11th West Virginia Infantry Soldiers buried in Wheeling, West Virginia


Rank
Name
Date of Death
Location
Type
Battle
Cemetery
Remarks
Colonel
Frost, Daniel
July 18, 1864
Clark County, Virginia
DOW
Snickers Ferry
Mount Wood Cemetery

Captain
Baggs, John P.
Sep 12, 1889
Ohio County, West Virginia


Ohio County, unknown
Died in Wheeling
2nd Lt.
Baggs, George W.
Feb 4, 1890
St. Paul. Minnesota


Ohio County, unknown
[obit] b. 1837 in Cadiz, Ohio

CAPT. JOHN BAGGS DEAD.
The Wheeling Register, 12 Sep 1889
At 9:50 o'clock last night, Captain John T. [P.] Baggs died at his residence, on Zane street, Island, in the sixty-fourth year of his age. He has been suffering for some time past with inflammation of the bowels, and the chances of his recovery were very slim indeed, so that his death was not unexpected.
Capt. Baggs and his company, the "Snake Hunters," had a national reputation during the war, and they did some hard fighting. It was an independent organization, and when the Captain desired to call them to arms he fired a revolver five times in rapid succession.
Capt. Baggs' wife preceded him some years ago, and his two daughters are all who survive him. The funeral will take place from his late residence on Zane street, Island, Friday afternoon at 2 o'clock.


SUDDEN DEATH.
The Wheeling Register, 5 Feb 1890
G. W. Baggs Expires At St.

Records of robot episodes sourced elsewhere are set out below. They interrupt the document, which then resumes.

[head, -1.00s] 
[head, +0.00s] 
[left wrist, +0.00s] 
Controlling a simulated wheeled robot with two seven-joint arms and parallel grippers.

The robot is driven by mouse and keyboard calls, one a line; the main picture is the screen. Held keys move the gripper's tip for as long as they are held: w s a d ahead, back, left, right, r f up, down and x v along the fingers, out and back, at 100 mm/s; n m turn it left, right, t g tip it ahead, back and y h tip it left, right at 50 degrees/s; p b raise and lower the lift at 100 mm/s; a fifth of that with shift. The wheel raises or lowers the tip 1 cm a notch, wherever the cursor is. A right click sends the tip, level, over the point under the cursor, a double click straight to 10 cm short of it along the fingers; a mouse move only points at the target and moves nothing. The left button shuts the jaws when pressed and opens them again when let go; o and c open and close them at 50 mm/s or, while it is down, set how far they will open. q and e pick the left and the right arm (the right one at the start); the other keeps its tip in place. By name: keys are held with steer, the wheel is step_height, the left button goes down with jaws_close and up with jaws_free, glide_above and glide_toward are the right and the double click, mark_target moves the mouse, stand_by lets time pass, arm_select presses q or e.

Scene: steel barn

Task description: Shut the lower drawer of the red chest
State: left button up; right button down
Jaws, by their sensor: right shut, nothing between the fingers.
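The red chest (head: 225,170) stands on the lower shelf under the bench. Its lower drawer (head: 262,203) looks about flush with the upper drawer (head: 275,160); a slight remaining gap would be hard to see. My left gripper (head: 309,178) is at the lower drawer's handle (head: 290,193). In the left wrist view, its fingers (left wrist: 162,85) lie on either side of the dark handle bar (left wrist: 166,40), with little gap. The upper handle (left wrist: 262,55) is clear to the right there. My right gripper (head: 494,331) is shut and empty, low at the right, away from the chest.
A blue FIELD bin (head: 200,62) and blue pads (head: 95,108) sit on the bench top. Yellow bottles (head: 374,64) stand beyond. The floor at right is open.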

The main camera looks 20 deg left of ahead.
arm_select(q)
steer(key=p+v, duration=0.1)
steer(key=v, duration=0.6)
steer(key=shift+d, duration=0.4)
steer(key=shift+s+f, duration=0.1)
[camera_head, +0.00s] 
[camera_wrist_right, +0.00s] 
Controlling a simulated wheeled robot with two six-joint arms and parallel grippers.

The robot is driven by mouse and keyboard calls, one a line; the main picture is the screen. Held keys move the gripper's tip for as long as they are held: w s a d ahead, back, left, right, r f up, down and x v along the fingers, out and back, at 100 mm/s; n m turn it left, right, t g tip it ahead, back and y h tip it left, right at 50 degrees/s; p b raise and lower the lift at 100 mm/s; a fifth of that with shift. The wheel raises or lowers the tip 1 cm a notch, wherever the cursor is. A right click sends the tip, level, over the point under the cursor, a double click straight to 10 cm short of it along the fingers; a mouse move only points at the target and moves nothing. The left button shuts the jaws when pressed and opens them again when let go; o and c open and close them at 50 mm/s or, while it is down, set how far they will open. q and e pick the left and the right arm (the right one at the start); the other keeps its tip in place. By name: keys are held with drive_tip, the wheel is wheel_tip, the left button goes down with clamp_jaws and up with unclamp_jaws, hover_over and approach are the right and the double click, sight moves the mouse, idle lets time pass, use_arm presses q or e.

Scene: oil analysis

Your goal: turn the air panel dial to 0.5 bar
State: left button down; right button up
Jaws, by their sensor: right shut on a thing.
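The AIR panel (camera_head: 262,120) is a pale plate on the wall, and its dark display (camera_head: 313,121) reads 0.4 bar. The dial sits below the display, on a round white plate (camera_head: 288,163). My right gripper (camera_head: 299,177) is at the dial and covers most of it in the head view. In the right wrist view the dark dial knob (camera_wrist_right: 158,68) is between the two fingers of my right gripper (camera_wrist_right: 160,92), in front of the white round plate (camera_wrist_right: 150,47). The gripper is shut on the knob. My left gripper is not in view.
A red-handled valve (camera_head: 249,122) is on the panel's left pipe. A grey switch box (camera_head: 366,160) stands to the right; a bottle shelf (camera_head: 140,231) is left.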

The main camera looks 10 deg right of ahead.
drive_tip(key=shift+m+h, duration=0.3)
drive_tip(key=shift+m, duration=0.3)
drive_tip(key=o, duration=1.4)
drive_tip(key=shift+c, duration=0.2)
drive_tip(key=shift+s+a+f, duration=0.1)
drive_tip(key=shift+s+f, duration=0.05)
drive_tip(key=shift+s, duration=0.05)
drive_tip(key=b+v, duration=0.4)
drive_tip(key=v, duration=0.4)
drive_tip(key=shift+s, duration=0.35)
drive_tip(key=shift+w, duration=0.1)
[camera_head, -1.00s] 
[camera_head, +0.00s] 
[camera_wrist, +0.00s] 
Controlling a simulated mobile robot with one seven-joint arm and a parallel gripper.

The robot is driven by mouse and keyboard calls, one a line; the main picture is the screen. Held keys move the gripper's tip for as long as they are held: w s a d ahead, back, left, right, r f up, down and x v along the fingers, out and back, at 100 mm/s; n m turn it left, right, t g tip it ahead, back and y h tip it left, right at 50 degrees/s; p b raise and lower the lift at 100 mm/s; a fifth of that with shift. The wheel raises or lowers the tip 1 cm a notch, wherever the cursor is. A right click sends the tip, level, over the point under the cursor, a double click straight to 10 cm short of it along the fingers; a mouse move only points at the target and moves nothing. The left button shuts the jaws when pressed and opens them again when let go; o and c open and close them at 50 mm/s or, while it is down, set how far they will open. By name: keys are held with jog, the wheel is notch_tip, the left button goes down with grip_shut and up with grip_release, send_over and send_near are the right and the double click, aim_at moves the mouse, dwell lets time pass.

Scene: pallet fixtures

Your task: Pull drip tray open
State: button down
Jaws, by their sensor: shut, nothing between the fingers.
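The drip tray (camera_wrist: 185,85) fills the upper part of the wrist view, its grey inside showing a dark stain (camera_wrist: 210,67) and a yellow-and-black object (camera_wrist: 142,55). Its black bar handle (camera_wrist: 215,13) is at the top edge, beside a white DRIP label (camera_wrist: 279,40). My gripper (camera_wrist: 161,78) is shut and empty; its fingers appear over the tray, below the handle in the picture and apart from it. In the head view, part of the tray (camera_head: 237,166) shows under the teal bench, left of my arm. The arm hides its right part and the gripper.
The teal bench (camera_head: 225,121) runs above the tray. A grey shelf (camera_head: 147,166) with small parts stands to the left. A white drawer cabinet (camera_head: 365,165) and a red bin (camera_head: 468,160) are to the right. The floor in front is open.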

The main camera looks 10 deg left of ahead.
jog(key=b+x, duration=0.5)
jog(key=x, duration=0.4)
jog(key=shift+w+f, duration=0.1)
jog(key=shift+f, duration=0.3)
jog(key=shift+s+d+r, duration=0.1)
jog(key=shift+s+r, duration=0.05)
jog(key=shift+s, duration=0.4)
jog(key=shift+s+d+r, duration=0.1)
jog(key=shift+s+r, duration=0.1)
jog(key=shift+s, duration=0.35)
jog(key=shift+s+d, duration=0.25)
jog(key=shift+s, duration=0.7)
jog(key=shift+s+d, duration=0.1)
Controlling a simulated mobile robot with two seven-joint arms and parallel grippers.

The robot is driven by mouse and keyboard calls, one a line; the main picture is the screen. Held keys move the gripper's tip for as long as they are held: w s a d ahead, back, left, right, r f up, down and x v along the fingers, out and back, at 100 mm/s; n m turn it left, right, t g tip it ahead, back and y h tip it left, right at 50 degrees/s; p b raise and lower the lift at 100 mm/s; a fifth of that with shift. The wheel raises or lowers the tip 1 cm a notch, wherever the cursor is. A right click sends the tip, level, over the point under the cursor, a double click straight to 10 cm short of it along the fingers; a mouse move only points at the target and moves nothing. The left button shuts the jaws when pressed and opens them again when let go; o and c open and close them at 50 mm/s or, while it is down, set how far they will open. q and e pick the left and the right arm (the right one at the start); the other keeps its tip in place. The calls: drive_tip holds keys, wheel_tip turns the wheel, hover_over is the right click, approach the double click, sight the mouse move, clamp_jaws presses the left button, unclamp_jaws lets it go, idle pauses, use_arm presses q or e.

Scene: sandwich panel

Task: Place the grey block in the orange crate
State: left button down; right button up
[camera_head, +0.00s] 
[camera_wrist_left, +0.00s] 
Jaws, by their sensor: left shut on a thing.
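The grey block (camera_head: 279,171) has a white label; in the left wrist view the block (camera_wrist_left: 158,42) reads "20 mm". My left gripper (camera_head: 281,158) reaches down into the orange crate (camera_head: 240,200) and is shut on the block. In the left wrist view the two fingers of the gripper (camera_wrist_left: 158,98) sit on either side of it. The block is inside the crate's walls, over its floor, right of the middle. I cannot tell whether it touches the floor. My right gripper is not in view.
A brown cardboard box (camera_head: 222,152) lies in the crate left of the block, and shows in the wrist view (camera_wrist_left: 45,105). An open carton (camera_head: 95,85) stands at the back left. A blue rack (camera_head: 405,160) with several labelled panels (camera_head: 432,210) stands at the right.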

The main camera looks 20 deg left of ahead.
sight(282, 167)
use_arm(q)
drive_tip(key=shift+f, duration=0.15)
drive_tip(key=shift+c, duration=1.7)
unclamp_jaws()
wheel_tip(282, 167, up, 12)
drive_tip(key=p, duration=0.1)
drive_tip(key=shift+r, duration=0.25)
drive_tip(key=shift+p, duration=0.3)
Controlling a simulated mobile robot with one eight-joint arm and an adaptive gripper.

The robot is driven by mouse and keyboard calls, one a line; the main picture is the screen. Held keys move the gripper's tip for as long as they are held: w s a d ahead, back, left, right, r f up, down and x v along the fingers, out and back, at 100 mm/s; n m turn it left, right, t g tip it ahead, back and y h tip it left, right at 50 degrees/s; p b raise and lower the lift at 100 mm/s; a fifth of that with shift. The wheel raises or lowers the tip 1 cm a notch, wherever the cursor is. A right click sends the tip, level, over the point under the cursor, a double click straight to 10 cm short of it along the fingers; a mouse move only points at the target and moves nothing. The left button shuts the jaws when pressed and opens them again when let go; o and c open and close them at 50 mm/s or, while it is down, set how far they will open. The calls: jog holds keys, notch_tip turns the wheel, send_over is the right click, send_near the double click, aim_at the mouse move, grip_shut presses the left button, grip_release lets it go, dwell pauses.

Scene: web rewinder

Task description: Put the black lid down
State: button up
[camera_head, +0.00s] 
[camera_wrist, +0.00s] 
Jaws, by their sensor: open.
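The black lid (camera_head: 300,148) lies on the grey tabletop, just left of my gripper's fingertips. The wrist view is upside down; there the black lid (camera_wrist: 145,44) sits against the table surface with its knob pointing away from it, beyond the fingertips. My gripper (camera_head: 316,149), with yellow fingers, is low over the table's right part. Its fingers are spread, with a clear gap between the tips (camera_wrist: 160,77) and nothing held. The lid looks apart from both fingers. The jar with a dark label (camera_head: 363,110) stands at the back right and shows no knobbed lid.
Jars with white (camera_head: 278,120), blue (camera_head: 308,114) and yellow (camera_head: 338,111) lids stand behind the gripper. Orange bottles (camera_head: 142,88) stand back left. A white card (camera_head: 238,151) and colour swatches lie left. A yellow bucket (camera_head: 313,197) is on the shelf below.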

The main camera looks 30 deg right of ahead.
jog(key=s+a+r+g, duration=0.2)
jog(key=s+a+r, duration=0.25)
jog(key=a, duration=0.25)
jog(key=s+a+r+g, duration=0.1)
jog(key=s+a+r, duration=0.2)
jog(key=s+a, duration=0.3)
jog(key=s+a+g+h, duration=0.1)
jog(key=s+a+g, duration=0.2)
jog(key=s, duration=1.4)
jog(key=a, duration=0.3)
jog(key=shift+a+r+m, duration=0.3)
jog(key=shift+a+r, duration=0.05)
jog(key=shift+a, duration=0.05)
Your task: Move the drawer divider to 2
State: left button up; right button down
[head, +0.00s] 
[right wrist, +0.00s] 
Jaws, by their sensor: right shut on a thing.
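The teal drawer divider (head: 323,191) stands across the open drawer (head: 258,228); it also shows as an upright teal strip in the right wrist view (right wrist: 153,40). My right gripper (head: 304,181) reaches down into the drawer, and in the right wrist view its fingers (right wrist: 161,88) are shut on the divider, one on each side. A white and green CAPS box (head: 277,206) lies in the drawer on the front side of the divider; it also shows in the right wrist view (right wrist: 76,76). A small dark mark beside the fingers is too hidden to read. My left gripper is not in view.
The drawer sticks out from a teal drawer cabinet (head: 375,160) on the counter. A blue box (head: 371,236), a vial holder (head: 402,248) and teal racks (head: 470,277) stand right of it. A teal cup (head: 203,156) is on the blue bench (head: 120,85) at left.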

Paul, Early Yesterday Morning.
At noon yesterday a brief telegram reached the city from St. Paul, announcing that G. W. Baggs had died very suddenly in that city. There were no details, and no information could be given the many anxious enquirers who wanted news concerning the sad event.
Later it was learned that while Mr. Baggs was in St. Paul, where he went about ten days ago as a delegate to the National Organization of the Builders' League, representing the Wheeling organization, he was attacked by the "grippe," and advised his family and friends here of his illness. A day or two ago he telegraphed that he was better, but it is supposed that he had a relapse, and that his heart, which organ had previously given him trouble, became affected, and that this was the immediate cause of his death. The body will be sent home at once.
G. W. Baggs was perhaps the best known resident of this city, he having taken an active part in many semi-public matters during the past twenty or twenty-five years. He was born near Cadiz, O., about 1837, and the family removed to the vicinity of the city some time previous to the breaking out of the war. For a time they lived at Bridgeport, but later removed to the city. When the war came Mr. Baggs enlisted in the Eleventh Infantry, but later the First Cavalry. He served through the war, and has since been very prominent in G. A. R. matters. As a temperance lecturer he made many forcible speeches throughout the city.
He was a plasterer by trade, and during late years has had many large contracts, one on hand at the time of his death being the Seventh ward school house.